3Risikofrüherkennung:Nach dem Gesetz zur Kontrolle und Transparenz im Unternehmensbereich (KonTraG) sind der Vorstand einer Aktiengesellschaften sowie der Geschäftsführung einer GmbH verpflichtet, ein Risiko-Früherkennungssystem einzuführen, damit Entwicklungen, die den Fortbestand des Unternehmens gefährden, früh erkannt werden können (§ 91 Abs. 2 AktG). Versagt das Risiko-Erkennungssystem für das IT-System des Unternehmens, haftet die Unternehmensleitung für den daraus entstehenden Schaden unter Umständen mit dem Privatvermögen.
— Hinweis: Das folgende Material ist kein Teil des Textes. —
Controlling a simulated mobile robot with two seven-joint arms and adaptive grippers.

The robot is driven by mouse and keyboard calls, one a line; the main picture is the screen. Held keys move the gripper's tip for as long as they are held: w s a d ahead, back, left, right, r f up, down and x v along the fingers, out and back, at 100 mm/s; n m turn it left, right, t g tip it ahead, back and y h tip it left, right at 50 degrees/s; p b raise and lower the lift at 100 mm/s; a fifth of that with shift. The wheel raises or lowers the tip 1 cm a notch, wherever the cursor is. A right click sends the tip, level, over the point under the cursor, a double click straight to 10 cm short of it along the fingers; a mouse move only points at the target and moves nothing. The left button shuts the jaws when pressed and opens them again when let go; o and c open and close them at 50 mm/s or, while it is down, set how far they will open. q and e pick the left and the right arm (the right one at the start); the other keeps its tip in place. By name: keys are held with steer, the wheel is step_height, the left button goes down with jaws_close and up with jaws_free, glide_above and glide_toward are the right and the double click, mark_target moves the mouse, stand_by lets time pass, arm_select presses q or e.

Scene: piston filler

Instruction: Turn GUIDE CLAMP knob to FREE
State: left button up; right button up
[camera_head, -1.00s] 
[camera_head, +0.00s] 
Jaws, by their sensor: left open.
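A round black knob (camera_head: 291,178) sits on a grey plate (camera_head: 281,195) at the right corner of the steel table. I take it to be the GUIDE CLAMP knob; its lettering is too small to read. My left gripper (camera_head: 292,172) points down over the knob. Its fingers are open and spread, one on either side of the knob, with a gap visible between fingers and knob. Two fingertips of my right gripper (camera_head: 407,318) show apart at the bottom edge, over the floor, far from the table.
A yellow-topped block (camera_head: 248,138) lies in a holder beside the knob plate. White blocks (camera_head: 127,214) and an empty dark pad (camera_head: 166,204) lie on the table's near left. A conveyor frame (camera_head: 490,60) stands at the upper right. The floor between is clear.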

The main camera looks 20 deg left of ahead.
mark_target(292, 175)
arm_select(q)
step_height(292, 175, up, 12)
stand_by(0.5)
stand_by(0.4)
3Fazit: Ein effektives IT-Sicherheitskonzept bietet also einen doppelten Wettbewerbsvorteil: geringe Wahrscheinlichkeit von Umsatzverlusten wegen eines IT-bedingten Betriebsausfalles und bessere Kreditkonditionen. Da die neuen Kreditanforderungen schon Anfang 2007 Realität sein werden, ist schnelles Handeln gefragt. Mit entsprechenden Schulungen & Fortbildungen sind Mitarbeiter und Unternehmensleitung fit zu machen und ein IT-Sicherheitsmanagement zu implementieren. Anderenfalls gerät das eigene Unternehmen im Wettbewerb leicht ins Hintertreffen.